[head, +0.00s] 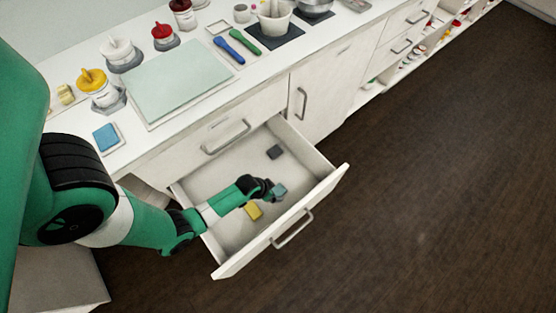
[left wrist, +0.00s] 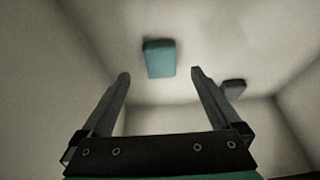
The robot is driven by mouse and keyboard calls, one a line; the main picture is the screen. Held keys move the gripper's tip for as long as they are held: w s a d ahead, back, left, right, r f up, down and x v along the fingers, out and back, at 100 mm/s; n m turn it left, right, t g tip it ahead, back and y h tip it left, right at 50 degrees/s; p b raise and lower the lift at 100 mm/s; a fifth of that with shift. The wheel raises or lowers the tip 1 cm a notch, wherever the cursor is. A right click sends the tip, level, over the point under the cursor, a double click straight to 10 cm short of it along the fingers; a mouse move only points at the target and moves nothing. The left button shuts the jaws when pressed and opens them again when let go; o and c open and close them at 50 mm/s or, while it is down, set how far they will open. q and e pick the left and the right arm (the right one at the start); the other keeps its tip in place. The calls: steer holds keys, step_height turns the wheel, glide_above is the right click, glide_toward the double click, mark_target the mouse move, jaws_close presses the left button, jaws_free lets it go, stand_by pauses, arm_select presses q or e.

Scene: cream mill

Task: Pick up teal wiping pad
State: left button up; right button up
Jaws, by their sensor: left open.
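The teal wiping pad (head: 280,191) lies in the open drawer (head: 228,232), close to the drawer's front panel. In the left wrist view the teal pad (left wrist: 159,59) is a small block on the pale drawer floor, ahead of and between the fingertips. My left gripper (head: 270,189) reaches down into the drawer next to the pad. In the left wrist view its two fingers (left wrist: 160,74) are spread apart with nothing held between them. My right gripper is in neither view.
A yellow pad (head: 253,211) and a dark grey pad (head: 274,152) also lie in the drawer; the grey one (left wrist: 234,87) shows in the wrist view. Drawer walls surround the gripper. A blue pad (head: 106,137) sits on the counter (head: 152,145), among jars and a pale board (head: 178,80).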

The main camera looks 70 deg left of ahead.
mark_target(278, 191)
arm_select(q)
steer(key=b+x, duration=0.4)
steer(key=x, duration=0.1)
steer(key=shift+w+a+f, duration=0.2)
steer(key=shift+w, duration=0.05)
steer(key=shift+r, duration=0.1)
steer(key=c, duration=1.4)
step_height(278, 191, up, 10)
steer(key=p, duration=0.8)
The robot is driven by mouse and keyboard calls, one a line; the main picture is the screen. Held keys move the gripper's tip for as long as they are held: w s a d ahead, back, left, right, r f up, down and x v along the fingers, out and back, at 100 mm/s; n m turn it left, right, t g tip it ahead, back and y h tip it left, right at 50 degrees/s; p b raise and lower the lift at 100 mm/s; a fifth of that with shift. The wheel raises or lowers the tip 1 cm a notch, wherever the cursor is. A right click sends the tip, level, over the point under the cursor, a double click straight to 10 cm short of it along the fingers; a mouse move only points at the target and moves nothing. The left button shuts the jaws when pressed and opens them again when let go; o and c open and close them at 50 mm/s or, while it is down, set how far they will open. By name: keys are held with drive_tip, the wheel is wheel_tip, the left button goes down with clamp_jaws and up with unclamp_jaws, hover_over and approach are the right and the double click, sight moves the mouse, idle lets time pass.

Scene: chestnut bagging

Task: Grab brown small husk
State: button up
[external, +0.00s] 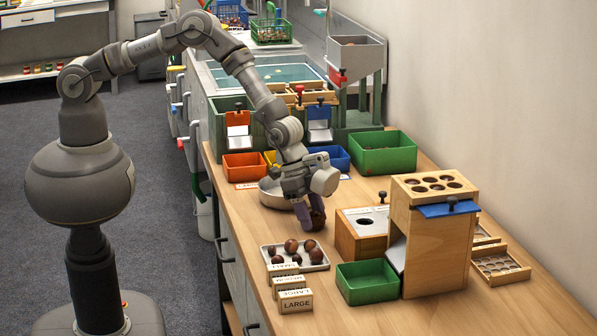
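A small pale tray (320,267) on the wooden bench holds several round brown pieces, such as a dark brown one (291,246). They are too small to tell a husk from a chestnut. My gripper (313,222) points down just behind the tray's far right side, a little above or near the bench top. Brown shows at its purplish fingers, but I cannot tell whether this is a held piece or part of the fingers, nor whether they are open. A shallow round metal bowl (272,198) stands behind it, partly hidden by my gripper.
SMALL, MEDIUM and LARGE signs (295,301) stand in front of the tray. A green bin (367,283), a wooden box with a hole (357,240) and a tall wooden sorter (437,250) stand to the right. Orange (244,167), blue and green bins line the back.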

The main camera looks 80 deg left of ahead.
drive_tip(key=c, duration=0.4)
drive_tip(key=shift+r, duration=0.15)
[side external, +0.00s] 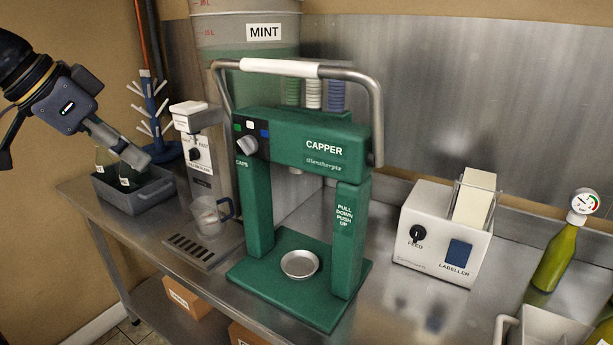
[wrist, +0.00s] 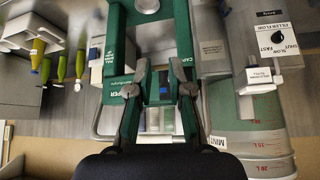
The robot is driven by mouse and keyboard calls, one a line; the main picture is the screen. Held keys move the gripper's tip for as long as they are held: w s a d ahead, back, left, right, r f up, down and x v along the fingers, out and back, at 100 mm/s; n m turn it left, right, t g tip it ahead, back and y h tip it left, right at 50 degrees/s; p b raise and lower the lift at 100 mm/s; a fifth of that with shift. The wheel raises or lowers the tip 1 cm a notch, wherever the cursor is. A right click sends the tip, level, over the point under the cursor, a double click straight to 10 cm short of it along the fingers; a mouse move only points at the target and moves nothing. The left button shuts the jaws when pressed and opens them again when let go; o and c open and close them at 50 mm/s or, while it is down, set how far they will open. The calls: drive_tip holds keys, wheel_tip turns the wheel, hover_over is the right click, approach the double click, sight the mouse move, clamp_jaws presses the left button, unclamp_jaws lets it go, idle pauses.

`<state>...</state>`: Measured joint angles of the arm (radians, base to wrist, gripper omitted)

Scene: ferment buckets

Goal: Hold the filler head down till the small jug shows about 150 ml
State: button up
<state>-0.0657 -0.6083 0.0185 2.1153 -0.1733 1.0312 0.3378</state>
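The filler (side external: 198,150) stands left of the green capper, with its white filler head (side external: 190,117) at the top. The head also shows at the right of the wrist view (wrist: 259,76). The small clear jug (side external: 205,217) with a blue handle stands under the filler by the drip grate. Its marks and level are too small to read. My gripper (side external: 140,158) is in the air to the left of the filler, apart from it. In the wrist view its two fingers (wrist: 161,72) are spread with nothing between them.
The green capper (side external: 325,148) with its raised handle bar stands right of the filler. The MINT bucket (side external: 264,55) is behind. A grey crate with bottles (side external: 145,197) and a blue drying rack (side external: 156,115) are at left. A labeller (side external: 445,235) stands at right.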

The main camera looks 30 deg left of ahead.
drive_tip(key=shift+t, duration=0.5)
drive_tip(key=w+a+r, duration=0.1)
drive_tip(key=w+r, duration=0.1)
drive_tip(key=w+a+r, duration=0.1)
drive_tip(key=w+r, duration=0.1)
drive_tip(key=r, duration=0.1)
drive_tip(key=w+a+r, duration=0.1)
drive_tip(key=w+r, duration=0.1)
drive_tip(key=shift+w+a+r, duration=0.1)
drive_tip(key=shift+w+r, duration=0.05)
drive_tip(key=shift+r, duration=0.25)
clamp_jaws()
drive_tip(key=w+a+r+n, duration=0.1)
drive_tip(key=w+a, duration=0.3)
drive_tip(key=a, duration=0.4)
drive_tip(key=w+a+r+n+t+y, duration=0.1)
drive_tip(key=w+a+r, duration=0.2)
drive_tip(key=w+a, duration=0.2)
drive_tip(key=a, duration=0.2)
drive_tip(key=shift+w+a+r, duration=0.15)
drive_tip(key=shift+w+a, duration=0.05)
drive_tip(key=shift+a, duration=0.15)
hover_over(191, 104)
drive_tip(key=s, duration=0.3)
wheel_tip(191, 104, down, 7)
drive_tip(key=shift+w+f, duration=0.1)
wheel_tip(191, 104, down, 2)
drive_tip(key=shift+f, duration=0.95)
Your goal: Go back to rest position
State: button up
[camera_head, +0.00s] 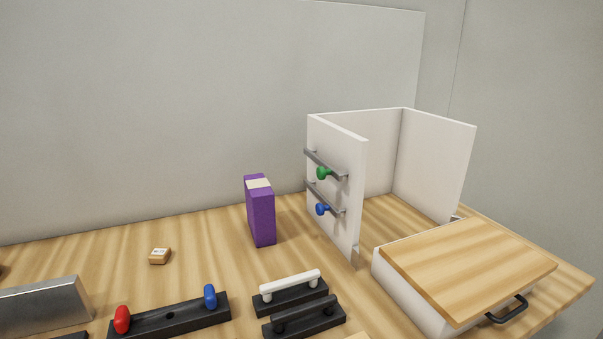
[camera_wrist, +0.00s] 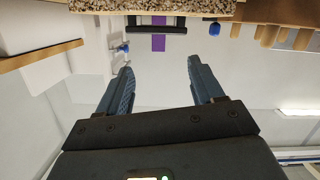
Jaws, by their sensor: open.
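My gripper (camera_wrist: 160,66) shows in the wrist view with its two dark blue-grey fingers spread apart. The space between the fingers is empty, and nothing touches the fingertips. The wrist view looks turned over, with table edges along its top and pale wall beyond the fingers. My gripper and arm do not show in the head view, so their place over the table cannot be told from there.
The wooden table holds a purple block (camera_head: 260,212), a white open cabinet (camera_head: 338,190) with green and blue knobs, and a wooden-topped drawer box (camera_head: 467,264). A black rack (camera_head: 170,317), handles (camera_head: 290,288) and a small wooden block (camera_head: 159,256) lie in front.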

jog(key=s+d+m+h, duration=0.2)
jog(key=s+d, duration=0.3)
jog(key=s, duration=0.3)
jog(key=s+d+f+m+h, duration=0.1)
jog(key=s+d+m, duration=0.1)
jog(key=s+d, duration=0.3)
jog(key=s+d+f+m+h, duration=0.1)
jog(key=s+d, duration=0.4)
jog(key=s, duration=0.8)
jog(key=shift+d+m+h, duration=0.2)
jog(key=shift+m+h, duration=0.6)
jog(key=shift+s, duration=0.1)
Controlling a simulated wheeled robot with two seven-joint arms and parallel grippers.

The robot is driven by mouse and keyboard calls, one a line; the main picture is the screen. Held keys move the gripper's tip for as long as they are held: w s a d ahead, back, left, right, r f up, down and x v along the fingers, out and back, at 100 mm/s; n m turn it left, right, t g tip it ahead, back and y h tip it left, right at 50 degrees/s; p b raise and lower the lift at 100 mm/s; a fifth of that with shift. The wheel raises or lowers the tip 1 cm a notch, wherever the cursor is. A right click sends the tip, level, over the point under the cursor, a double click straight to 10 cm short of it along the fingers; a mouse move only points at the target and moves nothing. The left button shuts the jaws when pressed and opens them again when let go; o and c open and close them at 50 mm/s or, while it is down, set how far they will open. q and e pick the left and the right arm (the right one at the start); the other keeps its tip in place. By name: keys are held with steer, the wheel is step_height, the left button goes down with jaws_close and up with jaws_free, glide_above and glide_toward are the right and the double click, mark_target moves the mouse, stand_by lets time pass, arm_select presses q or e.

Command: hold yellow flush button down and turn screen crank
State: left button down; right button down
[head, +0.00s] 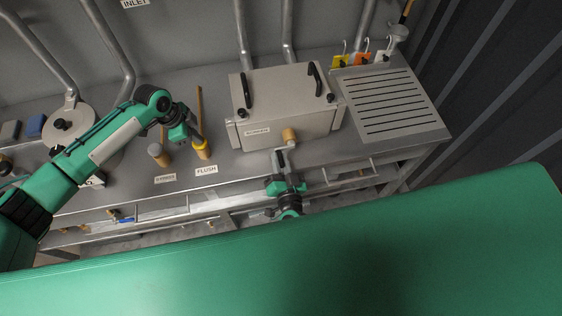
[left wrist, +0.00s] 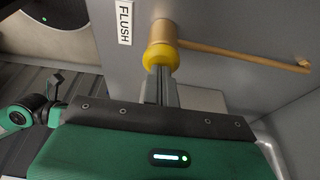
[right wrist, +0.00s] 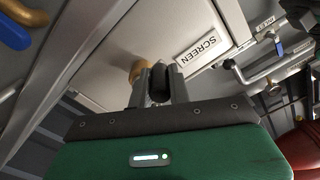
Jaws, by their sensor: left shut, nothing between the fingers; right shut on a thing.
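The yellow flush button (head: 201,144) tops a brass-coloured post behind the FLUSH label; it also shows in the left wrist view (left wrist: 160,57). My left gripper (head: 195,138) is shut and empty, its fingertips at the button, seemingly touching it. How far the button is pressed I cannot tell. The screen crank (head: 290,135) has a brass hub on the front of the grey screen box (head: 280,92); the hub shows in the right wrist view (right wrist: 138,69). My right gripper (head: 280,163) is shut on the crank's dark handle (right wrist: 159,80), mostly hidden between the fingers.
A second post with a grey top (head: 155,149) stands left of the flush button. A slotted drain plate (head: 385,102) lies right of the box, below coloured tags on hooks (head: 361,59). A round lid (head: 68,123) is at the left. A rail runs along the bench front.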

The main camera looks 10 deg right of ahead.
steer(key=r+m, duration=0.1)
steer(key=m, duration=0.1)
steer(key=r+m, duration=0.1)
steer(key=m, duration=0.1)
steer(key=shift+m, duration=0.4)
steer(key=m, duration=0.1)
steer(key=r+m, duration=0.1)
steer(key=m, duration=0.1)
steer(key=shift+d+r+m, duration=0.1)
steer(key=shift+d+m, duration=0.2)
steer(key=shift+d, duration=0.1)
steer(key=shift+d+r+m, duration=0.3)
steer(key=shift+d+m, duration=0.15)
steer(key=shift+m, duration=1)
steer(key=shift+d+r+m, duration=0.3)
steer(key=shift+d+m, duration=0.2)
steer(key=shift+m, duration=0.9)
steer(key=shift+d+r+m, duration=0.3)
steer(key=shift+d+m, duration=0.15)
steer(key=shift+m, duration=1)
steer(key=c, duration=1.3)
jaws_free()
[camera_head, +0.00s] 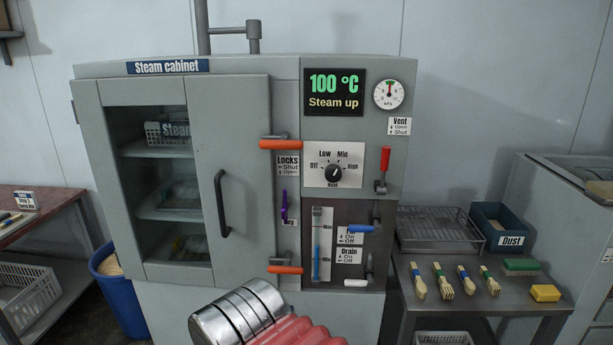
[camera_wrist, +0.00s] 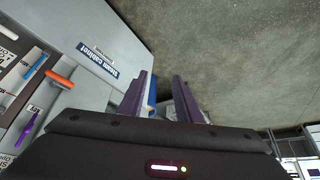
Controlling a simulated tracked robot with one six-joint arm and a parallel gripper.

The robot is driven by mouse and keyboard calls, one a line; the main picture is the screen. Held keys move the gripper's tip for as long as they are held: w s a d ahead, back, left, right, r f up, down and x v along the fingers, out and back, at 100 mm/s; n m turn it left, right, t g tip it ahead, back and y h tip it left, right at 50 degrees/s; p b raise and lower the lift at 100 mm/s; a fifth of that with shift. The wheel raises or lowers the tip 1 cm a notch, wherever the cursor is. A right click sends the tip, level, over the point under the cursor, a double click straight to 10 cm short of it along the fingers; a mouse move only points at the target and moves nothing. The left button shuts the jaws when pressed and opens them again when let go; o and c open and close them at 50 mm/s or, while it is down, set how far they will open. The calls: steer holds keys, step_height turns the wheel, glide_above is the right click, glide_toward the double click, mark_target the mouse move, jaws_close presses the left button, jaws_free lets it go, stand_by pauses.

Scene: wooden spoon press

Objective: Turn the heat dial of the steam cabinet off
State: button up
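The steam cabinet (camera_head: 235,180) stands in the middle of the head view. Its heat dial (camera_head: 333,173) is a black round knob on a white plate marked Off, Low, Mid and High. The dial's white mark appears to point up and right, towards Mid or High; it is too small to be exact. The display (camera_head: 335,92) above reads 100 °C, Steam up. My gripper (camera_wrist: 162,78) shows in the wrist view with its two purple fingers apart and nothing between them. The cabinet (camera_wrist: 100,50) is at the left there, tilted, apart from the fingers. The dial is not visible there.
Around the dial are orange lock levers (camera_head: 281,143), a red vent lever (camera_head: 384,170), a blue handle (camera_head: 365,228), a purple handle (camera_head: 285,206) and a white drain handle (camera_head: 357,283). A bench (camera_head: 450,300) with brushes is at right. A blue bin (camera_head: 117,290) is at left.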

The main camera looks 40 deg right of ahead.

===

§ Set task
Copy exactly the material above from the line with "Jaws, by their sensor: left shut, nothing" to the line with "Controlling a simulated tracked", ends included, and nothing else. Leave out any picture.

§ Exercise response
Jaws, by their sensor: left shut, nothing between the fingers; right shut on a thing.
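The yellow flush button (head: 201,144) tops a brass-coloured post behind the FLUSH label; it also shows in the left wrist view (left wrist: 160,57). My left gripper (head: 195,138) is shut and empty, its fingertips at the button, seemingly touching it. How far the button is pressed I cannot tell. The screen crank (head: 290,135) has a brass hub on the front of the grey screen box (head: 280,92); the hub shows in the right wrist view (right wrist: 138,69). My right gripper (head: 280,163) is shut on the crank's dark handle (right wrist: 159,80), mostly hidden between the fingers.
A second post with a grey top (head: 155,149) stands left of the flush button. A slotted drain plate (head: 385,102) lies right of the box, below coloured tags on hooks (head: 361,59). A round lid (head: 68,123) is at the left. A rail runs along the bench front.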

The main camera looks 10 deg right of ahead.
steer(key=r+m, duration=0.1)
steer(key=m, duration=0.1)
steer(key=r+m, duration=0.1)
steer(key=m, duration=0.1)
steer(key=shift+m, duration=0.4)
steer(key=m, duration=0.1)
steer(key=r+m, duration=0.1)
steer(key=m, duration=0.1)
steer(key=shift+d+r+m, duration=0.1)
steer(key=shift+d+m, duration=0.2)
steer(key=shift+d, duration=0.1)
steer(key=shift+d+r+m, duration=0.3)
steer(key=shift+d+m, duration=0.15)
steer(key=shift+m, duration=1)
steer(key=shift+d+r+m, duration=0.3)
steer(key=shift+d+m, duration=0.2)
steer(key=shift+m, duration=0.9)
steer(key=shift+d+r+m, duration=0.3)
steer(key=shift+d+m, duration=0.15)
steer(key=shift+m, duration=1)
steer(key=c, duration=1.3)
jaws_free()
[camera_head, +0.00s] 
[camera_wrist, +0.00s] 
Controlling a simulated tracked robot with one six-joint arm and a parallel gripper.

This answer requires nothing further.